1988年 ギリシャ 125分
監督:テオ・アンゲロブロス
静謐なロードムービー。 ★★★★☆
アンドレイ・タルコフスキーと並んで美しい映像の作品を作る監督だと私が思っているテオ・アンゲロブロス。
彼の長編第8作は、幼い姉弟によるロードムービーだった。
12歳のヴーラと5歳のアレクサンドロスは、ある夜、ドイツにいる父を探しに長距離列車に乗り込む。
しかし姉弟は父に会ったこともないのだ。ただ母から父はドイツにいると聞かされただけだったのだ。
どうして見知らぬ父に会うことを、そんなにも切望するのだ?
切符がない姉弟はデッキで身を寄せて眠る。
夢の中でヴーラは父に向けて話しかける。お父さん、いきなり訪ねてもご迷惑でしょうからお顔を見たら私たちは帰ります。
何と切ない旅路なのだ・・・。
無賃乗車がみつかり列車から降ろされてしまう二人。
山道をとぼとぼと歩いたり、親切な旅芸人のお兄さんにトラックに乗せてもらったり。
お腹の空いた弟はお金を持たずにパン屋へ行ってみたり(親切な店主が手伝いの代わりにパンをくれる、好かったね)。
幻想的な美しい場面はいくつもある。
突然降り始めた激しい雪に、戸外に出た人々は降る雪を見上げ、まるで時間が止まっているかのように静止している。
そんな光景の中を姉弟だけが警察署を抜け出て通りを歩き去る。
雪の積もる夜の街に一頭の馬がトラクターに引きずられてきて、十字路に放置される。
力を振り絞って馬は起き上がろうとするが、いくら試みてもそれは不可能だった。
ある解釈では、これはギリシャ共産党の終焉を描いているとのこと。
このように、この映画にはギリシャが抱えている政治的な背景が反映されているとする解釈も多い。
ソ連共産党、そして共産国となった東ドイツ。それらに対するアンゲロブロス監督の思いがあるのだという解釈である。
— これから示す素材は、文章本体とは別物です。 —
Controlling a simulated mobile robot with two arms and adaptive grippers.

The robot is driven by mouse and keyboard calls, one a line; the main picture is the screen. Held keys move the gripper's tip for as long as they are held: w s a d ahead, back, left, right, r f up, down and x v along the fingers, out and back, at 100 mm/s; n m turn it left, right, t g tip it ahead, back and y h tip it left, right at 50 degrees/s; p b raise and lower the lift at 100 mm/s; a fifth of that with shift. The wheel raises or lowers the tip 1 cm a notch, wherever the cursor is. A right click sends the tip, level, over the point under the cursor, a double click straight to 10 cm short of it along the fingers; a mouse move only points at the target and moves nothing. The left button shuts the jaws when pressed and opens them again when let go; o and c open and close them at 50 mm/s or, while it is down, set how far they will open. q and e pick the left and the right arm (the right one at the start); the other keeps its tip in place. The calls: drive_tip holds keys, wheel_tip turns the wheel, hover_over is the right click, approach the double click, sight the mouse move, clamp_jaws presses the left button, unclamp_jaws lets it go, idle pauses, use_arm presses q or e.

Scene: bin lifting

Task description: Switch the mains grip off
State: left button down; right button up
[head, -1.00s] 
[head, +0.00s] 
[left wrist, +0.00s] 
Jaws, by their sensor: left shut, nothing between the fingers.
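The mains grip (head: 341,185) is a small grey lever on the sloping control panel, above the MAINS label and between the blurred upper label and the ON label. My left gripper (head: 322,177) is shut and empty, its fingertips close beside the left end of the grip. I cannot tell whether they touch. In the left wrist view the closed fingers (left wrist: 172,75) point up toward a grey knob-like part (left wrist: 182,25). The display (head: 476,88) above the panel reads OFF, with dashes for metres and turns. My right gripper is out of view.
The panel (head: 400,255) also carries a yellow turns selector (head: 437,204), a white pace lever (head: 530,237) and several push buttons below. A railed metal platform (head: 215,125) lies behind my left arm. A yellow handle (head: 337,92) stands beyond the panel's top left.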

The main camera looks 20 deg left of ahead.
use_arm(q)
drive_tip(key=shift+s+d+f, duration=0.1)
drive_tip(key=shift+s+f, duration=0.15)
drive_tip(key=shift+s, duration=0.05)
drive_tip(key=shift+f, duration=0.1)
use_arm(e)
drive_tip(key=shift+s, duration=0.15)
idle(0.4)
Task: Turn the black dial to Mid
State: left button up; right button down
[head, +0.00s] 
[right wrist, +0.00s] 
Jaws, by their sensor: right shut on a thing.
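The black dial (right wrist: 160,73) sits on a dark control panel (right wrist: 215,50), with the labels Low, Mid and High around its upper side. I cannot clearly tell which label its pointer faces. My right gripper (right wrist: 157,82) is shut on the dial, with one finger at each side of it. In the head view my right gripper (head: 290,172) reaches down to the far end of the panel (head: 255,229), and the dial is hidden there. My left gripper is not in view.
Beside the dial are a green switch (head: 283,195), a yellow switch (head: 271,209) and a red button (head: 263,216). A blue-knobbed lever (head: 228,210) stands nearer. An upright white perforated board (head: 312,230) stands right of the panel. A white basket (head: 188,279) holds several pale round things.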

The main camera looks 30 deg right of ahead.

しかし、そのような理屈を考えなくても、この映画は映像芸術として充分に魅惑的であった。
二人が眺めている海から、巨大な手首のモニュメントが浮かび上がってくる場面がある。
人差し指が途中で欠けているそれを、ヘリコプターが吊り下げてどこかへ飛び去っていく。
何か言いたいことが隠されているのだろうなと思えるのだが、単に映像としても印象的であった。
映画はそれでいいんじゃないかとも思ってしまう。
旅の途中で、ヴーラは乗せてもらったトラックの運転手に陵辱されてしまったりもする。
何と苛酷で切ない旅路なのだ。
姉弟はついに国境の河にたどり着く。この向こうがドイツよ。
小舟を見つけた二人は夜の河に漕ぎ出す。しかし国境警備の監視塔のサーチライトに照らされ、闇の中に一発の銃声が響く。
(以下はネタバレなのだが、この映画の価値はそんなところにはないだろうから、書いておく)
暗転していた画面がゆっくりと明るくなっていく。
深い霧が立ちこめているような感じで、やがて一本の大きな樹が見え始める。
二人が樹に向かって歩んでいく姿で映画は終わっていく。
二人は現実世界ではたどり着くことのできない場所を希求していたのだろう。
あの樹が生えていた場所で二人の魂が安らかになることを願わずにはいられなくなるラストだった。
静謐な美しさの作品です。ベネチア映画祭で銀獅子賞を受賞しています。